Microporous coordination polymers (MCPs) have emerged as strong contenders for adsorption-based fuel storage and delivery in large part because of their high specific surface areas. The strategy of increasing surface area by increasing organic linker length has shown only sporadic success; as demonstrated by many members of the iconic Zn4O-based IRMOF series, for example, accessible porosity is often limited by interpenetration or pore collapse upon guest removal. In this work, we focus on Zn4O(ndc)3 (IRMOF-8, ndc = 2,6-naphthalene dicarboxylate), which exhibits typical surface areas of only 1000-2000 m(2)/g even though a surface area of more than 4000 m(2)/g is expected from geometric analysis of the originally reported crystal structure. We recently showed that a high surface area could be produced with zinc and ndc by room-temperature synthesis followed by activation with flowing supercritical CO2. In this work, we investigate in detail the porosity of both the low- and high-surface-area materials. Positron annihilation lifetime spectroscopy (PALS) is used to show that the low-surface-area material suffers from near-complete interpenetration, explaining why traditional synthetic routes have failed to yield materials with the expected porosity.

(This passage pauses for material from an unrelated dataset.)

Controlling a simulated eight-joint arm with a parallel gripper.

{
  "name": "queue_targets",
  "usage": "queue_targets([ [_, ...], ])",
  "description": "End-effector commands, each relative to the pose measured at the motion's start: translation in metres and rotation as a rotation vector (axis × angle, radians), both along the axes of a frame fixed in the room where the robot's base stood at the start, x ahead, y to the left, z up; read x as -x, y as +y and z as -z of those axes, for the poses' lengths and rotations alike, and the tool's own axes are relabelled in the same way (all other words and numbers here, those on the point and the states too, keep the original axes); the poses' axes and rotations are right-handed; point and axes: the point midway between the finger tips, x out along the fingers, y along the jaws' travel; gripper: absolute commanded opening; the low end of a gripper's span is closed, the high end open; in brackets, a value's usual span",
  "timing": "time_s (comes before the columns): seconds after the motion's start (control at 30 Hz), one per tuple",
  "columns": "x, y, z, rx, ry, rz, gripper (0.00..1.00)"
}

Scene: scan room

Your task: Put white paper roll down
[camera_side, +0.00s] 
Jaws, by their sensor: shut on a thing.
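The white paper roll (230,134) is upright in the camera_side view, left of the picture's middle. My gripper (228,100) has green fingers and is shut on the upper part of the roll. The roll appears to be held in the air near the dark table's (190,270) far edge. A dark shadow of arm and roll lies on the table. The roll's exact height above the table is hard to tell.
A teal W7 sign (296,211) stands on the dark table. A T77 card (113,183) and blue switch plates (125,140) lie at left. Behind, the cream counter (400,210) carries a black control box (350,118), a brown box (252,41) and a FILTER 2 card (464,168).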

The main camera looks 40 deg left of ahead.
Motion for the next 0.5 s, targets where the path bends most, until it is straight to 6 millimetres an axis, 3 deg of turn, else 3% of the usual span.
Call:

Furthermore, the high-pressure hydrogen and methane sorption properties of noninterpenetrated Zn4O(ndc)3 are examined, and PALS is used to show that pore filling is not operative during room-temperature CH4 sorption even at pressures approaching 100 bar. These results provide insight into how gas adsorbs in high-surface-area materials at high pressure and reinforce previous contentions that increasing surface area alone is not sufficient for the simultaneous optimization of deliverable gravimetric and volumetric gas uptake in MCPs.